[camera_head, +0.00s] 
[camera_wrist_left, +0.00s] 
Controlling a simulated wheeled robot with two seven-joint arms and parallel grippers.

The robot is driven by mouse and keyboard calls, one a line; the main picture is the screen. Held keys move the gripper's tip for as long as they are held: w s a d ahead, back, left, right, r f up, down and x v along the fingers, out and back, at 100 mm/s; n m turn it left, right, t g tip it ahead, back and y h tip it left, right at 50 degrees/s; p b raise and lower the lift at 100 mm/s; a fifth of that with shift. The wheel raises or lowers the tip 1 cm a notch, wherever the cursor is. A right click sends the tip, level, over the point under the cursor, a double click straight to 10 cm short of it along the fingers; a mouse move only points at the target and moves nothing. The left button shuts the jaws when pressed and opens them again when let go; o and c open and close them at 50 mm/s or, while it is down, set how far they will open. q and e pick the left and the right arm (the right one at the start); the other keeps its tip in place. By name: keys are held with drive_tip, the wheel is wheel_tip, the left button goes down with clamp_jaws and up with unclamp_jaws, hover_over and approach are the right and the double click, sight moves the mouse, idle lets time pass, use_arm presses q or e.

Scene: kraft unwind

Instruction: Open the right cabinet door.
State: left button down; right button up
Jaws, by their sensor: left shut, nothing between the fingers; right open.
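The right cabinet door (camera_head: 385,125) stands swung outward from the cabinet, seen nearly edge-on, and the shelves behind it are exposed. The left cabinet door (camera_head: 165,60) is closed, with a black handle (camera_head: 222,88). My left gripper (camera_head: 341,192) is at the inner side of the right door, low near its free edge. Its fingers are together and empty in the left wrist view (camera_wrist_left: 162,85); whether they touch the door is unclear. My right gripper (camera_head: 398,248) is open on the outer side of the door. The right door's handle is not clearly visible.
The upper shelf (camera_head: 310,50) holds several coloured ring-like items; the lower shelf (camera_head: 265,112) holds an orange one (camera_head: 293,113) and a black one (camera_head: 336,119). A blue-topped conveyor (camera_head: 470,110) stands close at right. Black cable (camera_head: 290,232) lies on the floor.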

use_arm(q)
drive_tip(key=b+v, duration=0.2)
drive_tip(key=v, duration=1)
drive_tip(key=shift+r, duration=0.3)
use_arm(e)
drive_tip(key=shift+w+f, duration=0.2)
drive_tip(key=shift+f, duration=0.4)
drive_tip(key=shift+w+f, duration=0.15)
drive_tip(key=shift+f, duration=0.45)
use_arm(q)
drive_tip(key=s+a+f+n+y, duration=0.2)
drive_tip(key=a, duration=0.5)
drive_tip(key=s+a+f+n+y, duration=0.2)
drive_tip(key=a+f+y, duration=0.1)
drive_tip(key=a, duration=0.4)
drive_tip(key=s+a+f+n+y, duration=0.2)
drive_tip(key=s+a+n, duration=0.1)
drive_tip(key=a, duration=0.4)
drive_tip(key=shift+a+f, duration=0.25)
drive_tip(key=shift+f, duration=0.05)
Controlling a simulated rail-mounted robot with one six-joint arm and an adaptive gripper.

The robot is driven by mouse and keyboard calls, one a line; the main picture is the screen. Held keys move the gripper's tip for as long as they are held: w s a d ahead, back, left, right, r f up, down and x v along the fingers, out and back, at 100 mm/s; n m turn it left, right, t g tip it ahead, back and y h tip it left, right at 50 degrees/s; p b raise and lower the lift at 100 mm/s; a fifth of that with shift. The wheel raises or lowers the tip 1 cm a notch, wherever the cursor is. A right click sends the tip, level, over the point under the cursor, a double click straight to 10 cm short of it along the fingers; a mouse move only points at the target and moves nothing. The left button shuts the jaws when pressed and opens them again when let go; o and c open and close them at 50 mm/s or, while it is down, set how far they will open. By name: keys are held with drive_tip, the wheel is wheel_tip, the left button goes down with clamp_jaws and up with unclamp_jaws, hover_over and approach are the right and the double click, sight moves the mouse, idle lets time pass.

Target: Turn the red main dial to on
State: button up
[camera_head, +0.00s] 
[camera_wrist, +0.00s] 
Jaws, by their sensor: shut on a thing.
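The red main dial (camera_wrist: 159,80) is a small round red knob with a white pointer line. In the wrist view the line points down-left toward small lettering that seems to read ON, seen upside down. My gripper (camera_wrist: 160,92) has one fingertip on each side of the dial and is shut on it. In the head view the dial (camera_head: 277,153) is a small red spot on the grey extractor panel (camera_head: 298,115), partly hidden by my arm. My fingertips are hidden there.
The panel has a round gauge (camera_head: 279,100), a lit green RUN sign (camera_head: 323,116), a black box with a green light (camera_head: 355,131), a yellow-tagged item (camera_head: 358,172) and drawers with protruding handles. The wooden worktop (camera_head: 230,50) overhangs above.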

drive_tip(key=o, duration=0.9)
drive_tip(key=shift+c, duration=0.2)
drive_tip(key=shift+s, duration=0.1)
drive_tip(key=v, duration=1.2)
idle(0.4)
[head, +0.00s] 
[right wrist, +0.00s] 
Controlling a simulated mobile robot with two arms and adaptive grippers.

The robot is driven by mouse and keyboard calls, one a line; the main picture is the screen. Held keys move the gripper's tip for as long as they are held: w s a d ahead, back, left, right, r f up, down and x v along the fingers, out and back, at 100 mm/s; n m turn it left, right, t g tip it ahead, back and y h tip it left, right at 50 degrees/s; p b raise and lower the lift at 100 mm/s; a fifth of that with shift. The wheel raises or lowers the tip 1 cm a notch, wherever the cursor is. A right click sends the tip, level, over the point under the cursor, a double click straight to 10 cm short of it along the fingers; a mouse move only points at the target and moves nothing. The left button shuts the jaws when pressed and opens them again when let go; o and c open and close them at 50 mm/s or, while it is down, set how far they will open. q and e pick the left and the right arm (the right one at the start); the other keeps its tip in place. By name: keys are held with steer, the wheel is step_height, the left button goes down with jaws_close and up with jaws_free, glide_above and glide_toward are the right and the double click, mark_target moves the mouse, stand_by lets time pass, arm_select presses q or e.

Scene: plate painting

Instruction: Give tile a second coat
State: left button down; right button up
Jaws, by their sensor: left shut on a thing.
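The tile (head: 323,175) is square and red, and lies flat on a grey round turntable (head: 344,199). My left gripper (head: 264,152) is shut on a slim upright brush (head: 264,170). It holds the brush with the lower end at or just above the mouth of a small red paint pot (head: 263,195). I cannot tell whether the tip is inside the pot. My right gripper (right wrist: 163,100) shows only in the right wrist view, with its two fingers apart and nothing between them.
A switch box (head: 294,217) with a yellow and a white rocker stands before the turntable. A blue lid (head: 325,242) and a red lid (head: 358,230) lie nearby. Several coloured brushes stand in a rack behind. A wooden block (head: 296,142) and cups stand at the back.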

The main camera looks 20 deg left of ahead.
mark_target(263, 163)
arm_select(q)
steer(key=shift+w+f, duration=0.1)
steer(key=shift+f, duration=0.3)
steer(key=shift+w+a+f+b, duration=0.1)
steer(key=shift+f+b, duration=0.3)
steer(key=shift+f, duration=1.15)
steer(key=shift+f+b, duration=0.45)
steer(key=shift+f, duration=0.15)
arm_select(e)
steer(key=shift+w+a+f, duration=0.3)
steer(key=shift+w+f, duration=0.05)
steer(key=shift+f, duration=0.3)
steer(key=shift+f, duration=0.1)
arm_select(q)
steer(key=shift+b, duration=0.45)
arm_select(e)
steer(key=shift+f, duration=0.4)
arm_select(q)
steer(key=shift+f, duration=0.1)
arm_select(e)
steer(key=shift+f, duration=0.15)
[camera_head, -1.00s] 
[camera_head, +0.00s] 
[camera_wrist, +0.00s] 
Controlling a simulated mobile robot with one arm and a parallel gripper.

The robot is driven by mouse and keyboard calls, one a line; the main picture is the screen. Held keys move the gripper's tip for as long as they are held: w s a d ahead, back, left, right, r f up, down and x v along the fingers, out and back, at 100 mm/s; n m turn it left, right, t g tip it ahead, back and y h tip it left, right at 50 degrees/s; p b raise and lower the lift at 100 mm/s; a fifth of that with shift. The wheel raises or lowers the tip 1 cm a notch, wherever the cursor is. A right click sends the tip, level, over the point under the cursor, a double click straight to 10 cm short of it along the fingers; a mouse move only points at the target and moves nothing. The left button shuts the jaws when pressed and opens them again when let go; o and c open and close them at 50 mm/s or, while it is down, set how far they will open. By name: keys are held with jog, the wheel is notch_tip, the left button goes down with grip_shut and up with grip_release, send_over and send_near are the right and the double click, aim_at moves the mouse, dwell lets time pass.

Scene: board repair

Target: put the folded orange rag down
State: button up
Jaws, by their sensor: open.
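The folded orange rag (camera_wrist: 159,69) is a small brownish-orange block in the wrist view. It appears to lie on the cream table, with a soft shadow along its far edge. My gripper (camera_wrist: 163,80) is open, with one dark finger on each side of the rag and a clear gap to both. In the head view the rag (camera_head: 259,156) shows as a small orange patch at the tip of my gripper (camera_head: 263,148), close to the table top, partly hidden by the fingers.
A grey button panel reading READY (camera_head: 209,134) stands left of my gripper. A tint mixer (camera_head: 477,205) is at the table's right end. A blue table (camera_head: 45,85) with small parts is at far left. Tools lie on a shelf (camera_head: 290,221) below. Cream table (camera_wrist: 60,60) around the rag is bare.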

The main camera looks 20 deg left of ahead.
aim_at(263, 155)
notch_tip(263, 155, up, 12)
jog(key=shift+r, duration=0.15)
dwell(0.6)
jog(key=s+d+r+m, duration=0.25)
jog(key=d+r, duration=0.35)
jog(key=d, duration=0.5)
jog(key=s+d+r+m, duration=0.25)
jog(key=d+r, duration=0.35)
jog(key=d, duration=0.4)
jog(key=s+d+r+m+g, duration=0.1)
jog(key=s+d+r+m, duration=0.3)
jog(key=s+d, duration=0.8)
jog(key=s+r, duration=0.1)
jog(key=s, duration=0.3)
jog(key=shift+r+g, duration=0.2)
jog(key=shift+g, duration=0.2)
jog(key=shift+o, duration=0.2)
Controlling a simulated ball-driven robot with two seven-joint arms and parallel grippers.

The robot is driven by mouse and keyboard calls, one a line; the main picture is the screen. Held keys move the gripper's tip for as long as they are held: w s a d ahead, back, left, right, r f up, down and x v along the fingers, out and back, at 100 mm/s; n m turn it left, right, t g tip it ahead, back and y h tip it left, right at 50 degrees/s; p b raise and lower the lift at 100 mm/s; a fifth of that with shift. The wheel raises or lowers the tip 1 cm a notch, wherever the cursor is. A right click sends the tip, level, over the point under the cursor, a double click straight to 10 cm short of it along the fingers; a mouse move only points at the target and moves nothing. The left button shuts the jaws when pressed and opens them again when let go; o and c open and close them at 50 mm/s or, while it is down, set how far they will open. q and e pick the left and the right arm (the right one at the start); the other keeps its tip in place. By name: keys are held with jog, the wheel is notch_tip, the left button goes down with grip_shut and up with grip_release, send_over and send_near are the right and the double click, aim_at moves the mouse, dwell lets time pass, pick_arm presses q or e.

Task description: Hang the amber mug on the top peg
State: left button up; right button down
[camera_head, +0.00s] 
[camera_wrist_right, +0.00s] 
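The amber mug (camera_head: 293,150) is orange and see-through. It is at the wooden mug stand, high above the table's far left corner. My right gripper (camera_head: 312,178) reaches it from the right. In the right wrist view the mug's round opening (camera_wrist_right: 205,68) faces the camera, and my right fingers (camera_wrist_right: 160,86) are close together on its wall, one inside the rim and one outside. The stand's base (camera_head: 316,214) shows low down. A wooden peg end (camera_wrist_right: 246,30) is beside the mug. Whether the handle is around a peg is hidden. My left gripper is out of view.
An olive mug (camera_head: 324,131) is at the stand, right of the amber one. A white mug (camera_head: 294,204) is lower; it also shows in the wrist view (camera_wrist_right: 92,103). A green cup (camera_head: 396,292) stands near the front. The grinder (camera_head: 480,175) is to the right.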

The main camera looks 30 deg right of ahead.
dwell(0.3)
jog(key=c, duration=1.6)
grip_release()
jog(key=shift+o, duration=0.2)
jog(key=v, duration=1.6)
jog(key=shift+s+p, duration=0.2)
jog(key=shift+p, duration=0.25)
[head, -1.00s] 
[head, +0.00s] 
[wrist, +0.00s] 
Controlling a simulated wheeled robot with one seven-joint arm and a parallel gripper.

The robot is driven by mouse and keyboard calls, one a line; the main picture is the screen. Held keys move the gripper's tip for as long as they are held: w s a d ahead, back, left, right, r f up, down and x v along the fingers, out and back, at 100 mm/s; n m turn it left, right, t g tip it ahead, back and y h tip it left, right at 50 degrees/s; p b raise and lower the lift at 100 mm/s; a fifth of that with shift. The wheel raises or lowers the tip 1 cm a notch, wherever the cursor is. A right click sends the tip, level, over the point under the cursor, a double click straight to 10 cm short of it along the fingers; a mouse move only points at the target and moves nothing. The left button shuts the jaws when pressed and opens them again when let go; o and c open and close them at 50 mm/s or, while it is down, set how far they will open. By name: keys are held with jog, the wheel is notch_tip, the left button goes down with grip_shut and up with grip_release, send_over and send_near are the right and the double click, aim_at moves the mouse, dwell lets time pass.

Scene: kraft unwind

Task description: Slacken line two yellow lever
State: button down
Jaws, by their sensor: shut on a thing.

-----

> **Your goal**:
Report only the number of lines that hold the word "simulated".

> **Output below**:
6